**Written problem:**
Return, word for word, every line that follows.

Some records
** START **

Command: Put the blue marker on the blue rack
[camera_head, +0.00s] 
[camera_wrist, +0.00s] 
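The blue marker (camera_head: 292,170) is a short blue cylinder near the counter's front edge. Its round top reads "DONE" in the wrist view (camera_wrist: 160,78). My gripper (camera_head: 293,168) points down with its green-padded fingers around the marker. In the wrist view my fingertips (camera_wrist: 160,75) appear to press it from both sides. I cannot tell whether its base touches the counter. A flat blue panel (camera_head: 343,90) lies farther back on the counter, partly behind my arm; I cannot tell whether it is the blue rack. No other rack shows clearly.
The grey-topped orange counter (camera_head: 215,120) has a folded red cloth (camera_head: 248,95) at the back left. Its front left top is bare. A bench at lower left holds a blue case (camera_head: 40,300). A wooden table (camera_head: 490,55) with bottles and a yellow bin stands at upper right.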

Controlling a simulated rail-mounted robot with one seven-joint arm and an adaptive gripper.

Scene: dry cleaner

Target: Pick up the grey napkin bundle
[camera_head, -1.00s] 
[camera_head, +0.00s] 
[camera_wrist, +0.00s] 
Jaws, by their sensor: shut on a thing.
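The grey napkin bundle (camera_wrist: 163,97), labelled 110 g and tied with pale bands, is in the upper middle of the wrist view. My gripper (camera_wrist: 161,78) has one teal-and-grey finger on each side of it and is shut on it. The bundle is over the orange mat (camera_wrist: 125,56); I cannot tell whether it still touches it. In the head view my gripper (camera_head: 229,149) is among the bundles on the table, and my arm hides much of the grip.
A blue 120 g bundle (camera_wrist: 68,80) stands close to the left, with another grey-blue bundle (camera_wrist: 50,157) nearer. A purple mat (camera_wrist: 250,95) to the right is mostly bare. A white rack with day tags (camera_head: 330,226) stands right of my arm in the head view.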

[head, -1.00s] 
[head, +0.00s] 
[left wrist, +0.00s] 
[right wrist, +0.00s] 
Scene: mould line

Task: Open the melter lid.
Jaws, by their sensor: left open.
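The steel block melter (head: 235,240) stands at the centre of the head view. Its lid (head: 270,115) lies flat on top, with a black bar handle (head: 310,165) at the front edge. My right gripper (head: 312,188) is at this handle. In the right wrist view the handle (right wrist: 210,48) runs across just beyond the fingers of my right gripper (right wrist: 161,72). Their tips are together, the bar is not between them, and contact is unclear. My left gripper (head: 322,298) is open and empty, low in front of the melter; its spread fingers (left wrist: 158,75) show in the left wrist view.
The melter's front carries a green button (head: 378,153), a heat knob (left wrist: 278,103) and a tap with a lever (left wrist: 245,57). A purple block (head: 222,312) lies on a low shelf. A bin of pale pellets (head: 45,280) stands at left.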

** END **

**Exercise output:**
Command: Put the blue marker on the blue rack
[camera_head, +0.00s] 
[camera_wrist, +0.00s] 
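The blue marker (camera_head: 292,170) is a short blue cylinder near the counter's front edge. Its round top reads "DONE" in the wrist view (camera_wrist: 160,78). My gripper (camera_head: 293,168) points down with its green-padded fingers around the marker. In the wrist view my fingertips (camera_wrist: 160,75) appear to press it from both sides. I cannot tell whether its base touches the counter. A flat blue panel (camera_head: 343,90) lies farther back on the counter, partly behind my arm; I cannot tell whether it is the blue rack. No other rack shows clearly.
The grey-topped orange counter (camera_head: 215,120) has a folded red cloth (camera_head: 248,95) at the back left. Its front left top is bare. A bench at lower left holds a blue case (camera_head: 40,300). A wooden table (camera_head: 490,55) with bottles and a yellow bin stands at upper right.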

Controlling a simulated rail-mounted robot with one seven-joint arm and an adaptive gripper.

Scene: dry cleaner

Target: Pick up the grey napkin bundle
[camera_head, -1.00s] 
[camera_head, +0.00s] 
[camera_wrist, +0.00s] 
Jaws, by their sensor: shut on a thing.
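The grey napkin bundle (camera_wrist: 163,97), labelled 110 g and tied with pale bands, is in the upper middle of the wrist view. My gripper (camera_wrist: 161,78) has one teal-and-grey finger on each side of it and is shut on it. The bundle is over the orange mat (camera_wrist: 125,56); I cannot tell whether it still touches it. In the head view my gripper (camera_head: 229,149) is among the bundles on the table, and my arm hides much of the grip.
A blue 120 g bundle (camera_wrist: 68,80) stands close to the left, with another grey-blue bundle (camera_wrist: 50,157) nearer. A purple mat (camera_wrist: 250,95) to the right is mostly bare. A white rack with day tags (camera_head: 330,226) stands right of my arm in the head view.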

[head, -1.00s] 
[head, +0.00s] 
[left wrist, +0.00s] 
[right wrist, +0.00s] 
Scene: mould line

Task: Open the melter lid.
Jaws, by their sensor: left open.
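The steel block melter (head: 235,240) stands at the centre of the head view. Its lid (head: 270,115) lies flat on top, with a black bar handle (head: 310,165) at the front edge. My right gripper (head: 312,188) is at this handle. In the right wrist view the handle (right wrist: 210,48) runs across just beyond the fingers of my right gripper (right wrist: 161,72). Their tips are together, the bar is not between them, and contact is unclear. My left gripper (head: 322,298) is open and empty, low in front of the melter; its spread fingers (left wrist: 158,75) show in the left wrist view.
The melter's front carries a green button (head: 378,153), a heat knob (left wrist: 278,103) and a tap with a lever (left wrist: 245,57). A purple block (head: 222,312) lies on a low shelf. A bin of pale pellets (head: 45,280) stands at left.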

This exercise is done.